## start RECORDS SUPPLIED

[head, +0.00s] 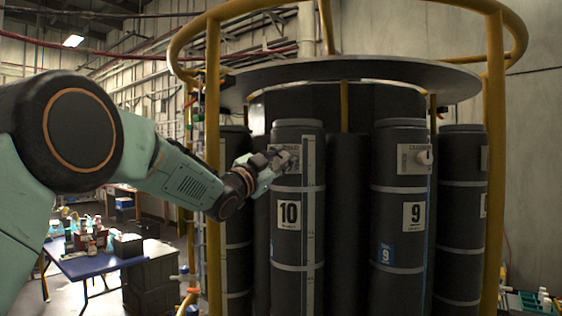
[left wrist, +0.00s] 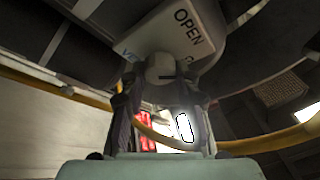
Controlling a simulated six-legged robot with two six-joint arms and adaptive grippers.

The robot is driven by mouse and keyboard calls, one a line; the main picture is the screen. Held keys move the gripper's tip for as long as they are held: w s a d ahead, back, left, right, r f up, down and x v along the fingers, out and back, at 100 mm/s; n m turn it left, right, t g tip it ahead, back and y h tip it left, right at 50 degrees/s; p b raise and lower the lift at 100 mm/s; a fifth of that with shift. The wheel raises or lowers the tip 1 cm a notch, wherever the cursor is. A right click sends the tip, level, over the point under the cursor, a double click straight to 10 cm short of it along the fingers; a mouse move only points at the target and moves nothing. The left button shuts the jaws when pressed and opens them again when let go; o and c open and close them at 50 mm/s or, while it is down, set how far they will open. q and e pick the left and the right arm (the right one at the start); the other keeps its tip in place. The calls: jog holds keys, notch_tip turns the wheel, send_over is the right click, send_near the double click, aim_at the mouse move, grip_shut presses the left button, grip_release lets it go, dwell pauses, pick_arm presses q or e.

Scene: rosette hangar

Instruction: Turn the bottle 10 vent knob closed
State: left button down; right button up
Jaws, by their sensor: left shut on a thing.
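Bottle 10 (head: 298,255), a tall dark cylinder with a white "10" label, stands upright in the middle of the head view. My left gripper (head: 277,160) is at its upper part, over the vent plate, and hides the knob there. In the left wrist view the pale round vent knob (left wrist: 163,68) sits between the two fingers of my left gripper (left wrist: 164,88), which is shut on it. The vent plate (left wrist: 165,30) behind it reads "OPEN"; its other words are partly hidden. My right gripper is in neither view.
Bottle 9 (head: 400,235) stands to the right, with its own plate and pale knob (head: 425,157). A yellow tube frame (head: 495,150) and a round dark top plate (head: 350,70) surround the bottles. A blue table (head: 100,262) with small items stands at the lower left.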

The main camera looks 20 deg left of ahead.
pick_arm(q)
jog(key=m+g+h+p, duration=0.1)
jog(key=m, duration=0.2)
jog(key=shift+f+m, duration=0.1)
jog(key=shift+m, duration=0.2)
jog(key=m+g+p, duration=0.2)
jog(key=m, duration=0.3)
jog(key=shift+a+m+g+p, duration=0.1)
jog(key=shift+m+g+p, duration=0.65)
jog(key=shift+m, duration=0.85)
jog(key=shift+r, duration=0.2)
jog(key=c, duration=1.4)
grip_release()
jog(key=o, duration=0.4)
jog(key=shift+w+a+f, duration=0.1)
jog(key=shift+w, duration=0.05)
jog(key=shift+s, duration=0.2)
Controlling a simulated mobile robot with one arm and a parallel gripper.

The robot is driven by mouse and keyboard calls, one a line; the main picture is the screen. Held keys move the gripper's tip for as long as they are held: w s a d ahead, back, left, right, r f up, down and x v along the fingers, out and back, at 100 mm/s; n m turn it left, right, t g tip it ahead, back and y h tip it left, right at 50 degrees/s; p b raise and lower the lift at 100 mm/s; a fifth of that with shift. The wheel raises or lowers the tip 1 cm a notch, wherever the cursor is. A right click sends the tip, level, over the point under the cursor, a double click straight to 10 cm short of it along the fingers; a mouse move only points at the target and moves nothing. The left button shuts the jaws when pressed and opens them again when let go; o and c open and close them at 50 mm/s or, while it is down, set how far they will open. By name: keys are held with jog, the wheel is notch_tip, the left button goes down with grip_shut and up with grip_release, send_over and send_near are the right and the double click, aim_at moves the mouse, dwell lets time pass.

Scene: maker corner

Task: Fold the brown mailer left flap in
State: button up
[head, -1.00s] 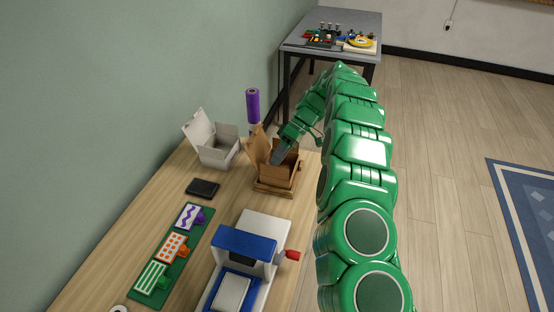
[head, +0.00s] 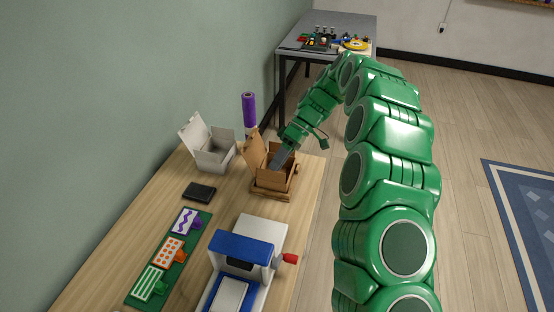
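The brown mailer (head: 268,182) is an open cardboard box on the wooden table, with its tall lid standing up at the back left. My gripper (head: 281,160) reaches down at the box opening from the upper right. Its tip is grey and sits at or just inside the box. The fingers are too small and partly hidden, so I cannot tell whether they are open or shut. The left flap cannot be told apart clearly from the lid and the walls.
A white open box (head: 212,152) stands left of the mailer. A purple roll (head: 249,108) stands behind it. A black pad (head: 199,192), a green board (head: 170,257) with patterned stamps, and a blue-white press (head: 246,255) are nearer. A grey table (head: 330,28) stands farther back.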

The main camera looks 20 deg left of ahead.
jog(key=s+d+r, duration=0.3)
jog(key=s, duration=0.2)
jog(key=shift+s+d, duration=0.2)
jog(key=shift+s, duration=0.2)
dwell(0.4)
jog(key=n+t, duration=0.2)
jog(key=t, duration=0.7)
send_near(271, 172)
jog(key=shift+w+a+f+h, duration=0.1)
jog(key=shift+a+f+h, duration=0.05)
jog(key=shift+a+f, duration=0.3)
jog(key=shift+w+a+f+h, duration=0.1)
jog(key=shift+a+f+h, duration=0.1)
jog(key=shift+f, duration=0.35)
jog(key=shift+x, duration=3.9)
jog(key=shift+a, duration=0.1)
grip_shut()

## end RECORDS SUPPLIED

Report all lines of the data above that include the string "Scene".

__FINAL RESULT__.
Scene: rosette hangar
Scene: maker corner

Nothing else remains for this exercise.